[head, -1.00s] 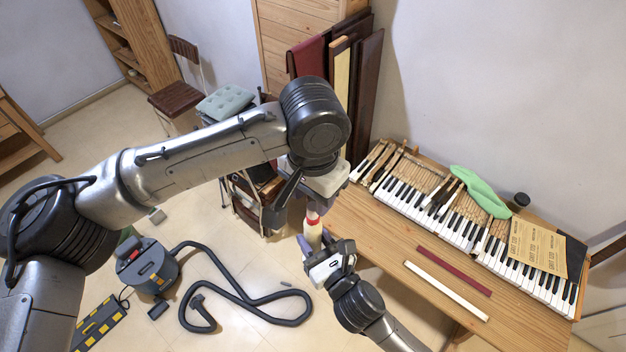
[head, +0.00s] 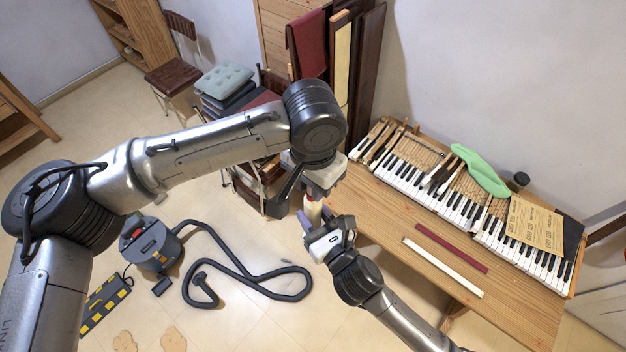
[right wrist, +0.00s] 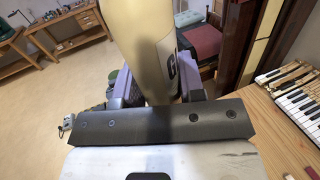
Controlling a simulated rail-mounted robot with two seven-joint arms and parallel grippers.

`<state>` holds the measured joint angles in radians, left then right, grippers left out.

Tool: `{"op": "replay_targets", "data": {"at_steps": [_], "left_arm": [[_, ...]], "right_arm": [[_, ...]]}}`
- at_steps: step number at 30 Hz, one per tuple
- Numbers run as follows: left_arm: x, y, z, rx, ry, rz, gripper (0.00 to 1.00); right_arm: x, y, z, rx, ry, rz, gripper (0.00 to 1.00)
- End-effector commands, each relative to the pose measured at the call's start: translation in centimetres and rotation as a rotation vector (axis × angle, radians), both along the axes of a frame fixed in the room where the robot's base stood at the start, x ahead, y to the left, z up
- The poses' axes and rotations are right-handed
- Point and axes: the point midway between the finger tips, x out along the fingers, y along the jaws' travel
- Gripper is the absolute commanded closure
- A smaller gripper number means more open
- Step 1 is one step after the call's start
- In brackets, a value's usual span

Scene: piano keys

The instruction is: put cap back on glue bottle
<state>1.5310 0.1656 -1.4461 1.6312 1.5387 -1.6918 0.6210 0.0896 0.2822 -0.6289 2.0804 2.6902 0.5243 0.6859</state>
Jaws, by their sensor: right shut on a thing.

Task goal >>
Pull out every line containing "state".

Solution below >>
`<state>` holds the measured joint angles in radians, left then right, grippers left out.
<state>1.5310 0.1656 -1.4461 1.6312 1.5387 -1.6918 0.6210 0.0896 0.2822 -0.6289 2.0804 2.6902 0.5243 0.6859</state>

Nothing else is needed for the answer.